Le récit du trajet et du séjour est émaillé d'anecdotes racontées avec beaucoup d'humour. Le lecteur y découvre l'Alsace et les alsaciens, au travers du regard que leur porte un "français de l'intérieur" , un regard souvent amusé, moqueur, parfois étonné, mais toujours très juste...
L'ouvrage est disponible dans une réédition récente disponible en librairie et est également disponible, dans son intégralité sur B.N.F. Gallica (cliquez sur ce mot pour découvrir le texte).
Nous proposons dans cet article quelques courts extraits de l'ouvrage, qui, nous le souhaitons, donneront au lecteur l'envie de s'y plonger...

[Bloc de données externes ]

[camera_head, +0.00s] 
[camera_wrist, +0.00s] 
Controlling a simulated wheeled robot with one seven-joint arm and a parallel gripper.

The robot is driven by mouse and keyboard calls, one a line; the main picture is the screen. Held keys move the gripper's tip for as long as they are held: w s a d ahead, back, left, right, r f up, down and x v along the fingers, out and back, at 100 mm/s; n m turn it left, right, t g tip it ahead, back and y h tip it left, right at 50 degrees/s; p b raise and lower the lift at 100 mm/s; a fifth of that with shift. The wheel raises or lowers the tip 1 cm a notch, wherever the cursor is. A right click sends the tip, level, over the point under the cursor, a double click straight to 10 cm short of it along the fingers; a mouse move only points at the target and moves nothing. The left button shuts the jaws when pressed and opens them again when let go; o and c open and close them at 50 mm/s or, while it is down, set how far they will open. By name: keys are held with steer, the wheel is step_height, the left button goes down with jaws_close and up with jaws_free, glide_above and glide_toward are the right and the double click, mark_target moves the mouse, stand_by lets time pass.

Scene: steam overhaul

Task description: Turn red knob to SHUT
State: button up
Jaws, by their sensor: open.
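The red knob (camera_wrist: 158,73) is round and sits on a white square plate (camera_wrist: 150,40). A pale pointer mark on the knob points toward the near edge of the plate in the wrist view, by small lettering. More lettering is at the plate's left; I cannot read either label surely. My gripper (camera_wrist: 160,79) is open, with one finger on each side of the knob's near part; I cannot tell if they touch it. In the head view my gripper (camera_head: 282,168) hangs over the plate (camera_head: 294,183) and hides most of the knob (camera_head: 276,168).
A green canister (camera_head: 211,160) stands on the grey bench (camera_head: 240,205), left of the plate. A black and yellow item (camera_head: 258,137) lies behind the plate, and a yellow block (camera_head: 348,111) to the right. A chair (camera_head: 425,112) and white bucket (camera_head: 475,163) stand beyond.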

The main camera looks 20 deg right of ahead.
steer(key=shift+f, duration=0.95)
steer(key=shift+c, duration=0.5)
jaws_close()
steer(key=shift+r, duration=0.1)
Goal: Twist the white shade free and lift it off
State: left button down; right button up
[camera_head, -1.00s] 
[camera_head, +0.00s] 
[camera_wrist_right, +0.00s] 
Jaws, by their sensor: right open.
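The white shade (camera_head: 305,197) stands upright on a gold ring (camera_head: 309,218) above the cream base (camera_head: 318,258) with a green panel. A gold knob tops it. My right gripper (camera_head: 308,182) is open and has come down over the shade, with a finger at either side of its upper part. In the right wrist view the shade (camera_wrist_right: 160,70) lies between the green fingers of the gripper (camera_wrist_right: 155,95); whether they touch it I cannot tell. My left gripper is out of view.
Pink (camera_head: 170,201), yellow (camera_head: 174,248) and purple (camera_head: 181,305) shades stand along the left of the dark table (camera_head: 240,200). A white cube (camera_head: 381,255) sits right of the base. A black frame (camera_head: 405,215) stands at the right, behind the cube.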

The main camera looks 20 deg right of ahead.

L'itinéraire de Lazare de la Salle de l'Hermine le conduit à travers les plaines de Champagne à Vitry-le-François, Bar-le-Duc, Toul, Espinal, Remiremont, avant Rouffach où il ne fait qu'un court séjour:
...De là nous reprîmes le chemin de Roufac, ville assez jolie, appartenant à l'évêque de Strasbourg; le château est situé en bel air et en belle vüe sur une hauteur hors des murailles, vers le nord. Nous logeâmes Au Saumon, grande hôtellerie fort mal garnie pour lors, à cause de la guerre; à peine pûmes nous avoir un méchant lit pour la dame de nôtre brigade et pour sa fille. Quant à nous autres hommes, nous nous couchâmes tous sur de la paille, que l'on avait étendüe le long du plancher, nous faisant chevet de la selle de nos chevaux, à la mode de la cavalerie.
Nous partîmes de bon matin de Roufac, suivans toujours le pied des hautes montagnes de Vauge, qui est couvert d'excellents vignobles; pour le haut, c'est une forêt presque continuelle et fort épaisse de sapins, peuplée d'une grande quantité de venaison, et même d'animaux dangereux, tels que des loups cerviers et des ours...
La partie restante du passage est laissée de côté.